_What the task requires_. Leave the pictures out and write out exactly the lines from the top of the entries through the line containing "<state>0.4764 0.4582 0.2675".

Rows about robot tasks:
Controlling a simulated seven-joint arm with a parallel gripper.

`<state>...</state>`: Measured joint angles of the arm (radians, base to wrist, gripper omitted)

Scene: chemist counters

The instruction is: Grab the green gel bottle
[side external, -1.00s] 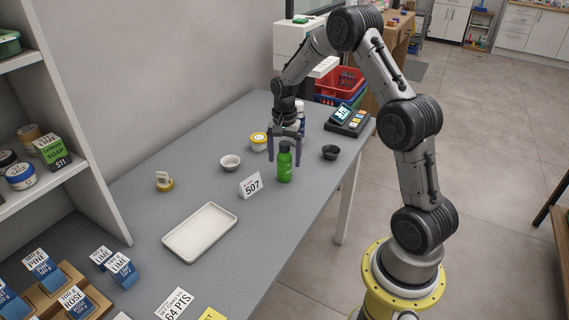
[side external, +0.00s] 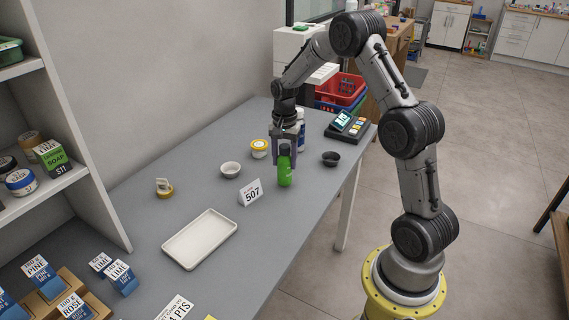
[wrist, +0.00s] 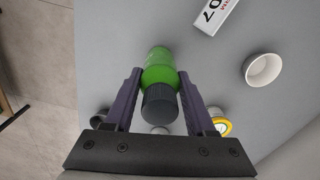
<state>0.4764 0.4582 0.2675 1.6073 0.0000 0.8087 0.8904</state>
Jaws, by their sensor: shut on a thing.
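The green gel bottle (side external: 285,175) has a dark cap and stands on the grey counter, right of the 507 card. My gripper (side external: 285,158) is over it from above, with its fingers at the sides of the bottle's upper part. In the wrist view the green bottle (wrist: 158,64) lies between the two purple-grey fingers of my gripper (wrist: 158,80), its dark cap toward the camera. The fingers are shut on it. The bottle looks upright, and I cannot tell any gap under it.
A white bottle (side external: 300,133) stands close behind my gripper. A yellow-lidded jar (side external: 259,148), a white bowl (side external: 230,170), the 507 card (side external: 250,191) and a dark bowl (side external: 330,158) are around it. An empty white tray (side external: 168,247) lies nearer.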

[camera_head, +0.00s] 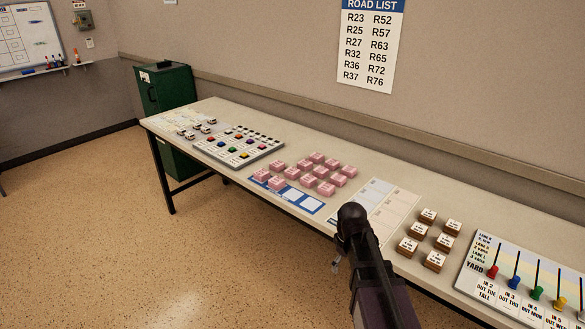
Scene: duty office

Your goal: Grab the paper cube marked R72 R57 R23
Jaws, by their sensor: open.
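Several pink paper cubes (308,181) stand in a loose group on the middle of the long table. They have pale tops with small print, too small to read, so I cannot tell which one is marked R72 R57 R23. Two of them, a left one (260,174) and its neighbour (277,184), stand at the left end of a blue strip with white squares (296,195). My gripper (336,264) shows only as a small tip below the dark end of my arm, in front of the table edge. It is open, apart from the cubes, to their lower right.
The table (216,108) runs along the wall. Left of the cubes is a board with coloured pieces (238,146). To the right are a printed sheet (385,205), several brown blocks (435,260) and a yard board with coloured pegs (520,285). A road list (370,45) hangs above.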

_Solution for this problem_.
Controlling a simulated seven-joint arm with a parallel gripper.

`<state>...</state>`: Measured joint angles of the arm (radians, base to wrist, gripper omitted)

Scene: chemist counters

The instruction is: Grab the green gel bottle
[side external, -1.00s] 
[side external, +0.00s] 
[wrist, +0.00s] 
<state>0.4764 0.4582 0.2675 1.6073 0.0000 0.8087 0.8904</state>

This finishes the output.